## Begin PROVIDED DATA
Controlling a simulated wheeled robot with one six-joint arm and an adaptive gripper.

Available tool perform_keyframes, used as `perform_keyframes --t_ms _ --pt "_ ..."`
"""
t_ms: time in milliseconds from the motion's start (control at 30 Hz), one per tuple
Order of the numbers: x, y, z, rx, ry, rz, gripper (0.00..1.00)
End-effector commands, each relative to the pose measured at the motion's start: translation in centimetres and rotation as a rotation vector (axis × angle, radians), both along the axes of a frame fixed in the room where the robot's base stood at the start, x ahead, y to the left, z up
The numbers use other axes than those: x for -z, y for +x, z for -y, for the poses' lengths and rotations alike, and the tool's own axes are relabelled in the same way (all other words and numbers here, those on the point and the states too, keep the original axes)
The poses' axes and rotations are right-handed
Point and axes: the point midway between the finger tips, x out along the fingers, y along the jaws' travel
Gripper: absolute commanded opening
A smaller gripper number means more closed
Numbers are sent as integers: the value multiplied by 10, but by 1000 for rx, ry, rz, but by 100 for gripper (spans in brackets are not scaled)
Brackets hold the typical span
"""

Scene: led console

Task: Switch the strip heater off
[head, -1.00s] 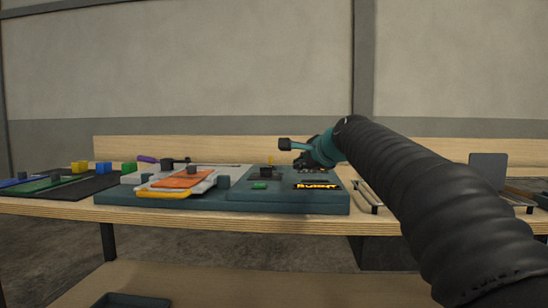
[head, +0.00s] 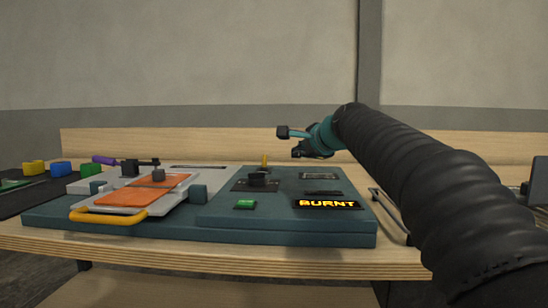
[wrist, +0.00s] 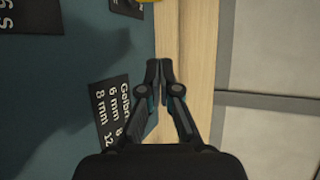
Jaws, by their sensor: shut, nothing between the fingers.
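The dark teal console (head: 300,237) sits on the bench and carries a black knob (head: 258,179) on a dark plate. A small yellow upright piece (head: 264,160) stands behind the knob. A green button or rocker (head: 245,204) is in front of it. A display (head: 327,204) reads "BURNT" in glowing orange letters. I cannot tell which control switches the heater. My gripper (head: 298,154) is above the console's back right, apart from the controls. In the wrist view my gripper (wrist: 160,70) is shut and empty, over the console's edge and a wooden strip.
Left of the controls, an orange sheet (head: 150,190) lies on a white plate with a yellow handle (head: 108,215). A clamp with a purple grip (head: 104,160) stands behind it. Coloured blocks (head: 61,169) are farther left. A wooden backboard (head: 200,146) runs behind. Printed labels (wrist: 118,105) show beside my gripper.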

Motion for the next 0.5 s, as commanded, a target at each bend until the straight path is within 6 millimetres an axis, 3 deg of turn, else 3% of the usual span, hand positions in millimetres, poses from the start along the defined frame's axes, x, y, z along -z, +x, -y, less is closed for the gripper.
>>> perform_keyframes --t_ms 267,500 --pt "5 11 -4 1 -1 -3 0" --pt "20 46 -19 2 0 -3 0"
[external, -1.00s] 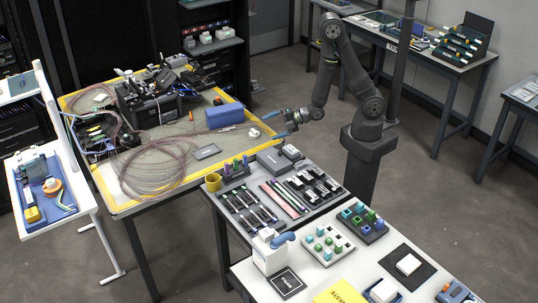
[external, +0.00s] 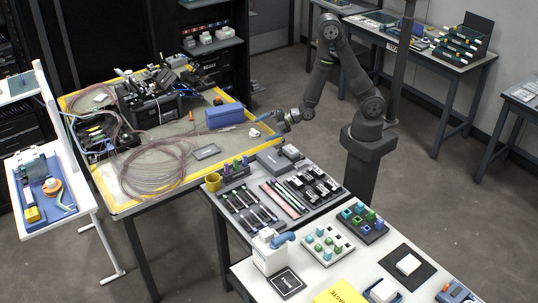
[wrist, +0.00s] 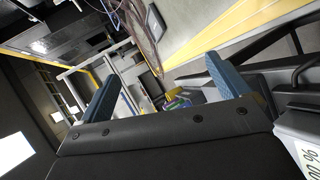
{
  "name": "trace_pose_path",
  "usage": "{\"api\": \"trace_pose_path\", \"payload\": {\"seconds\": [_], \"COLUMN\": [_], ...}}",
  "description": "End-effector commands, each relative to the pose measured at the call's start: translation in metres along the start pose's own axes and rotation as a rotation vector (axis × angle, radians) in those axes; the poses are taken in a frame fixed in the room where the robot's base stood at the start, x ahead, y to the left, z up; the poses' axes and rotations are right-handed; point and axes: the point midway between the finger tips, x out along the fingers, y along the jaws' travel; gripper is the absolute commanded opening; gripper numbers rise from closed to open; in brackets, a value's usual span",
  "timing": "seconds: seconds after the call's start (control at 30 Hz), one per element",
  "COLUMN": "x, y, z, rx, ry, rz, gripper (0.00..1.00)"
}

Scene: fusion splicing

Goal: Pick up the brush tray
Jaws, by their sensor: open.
## End PROVIDED DATA
**PROBLEM:**
Extract all lines from the data in which "COLUMN" is found.

**FINISHED ANSWER:**
  "usage": "{\"api\": \"trace_pose_path\", \"payload\": {\"seconds\": [_], \"COLUMN\": [_], ...}}",
  "COLUMN": "x, y, z, rx, ry, rz, gripper (0.00..1.00)"

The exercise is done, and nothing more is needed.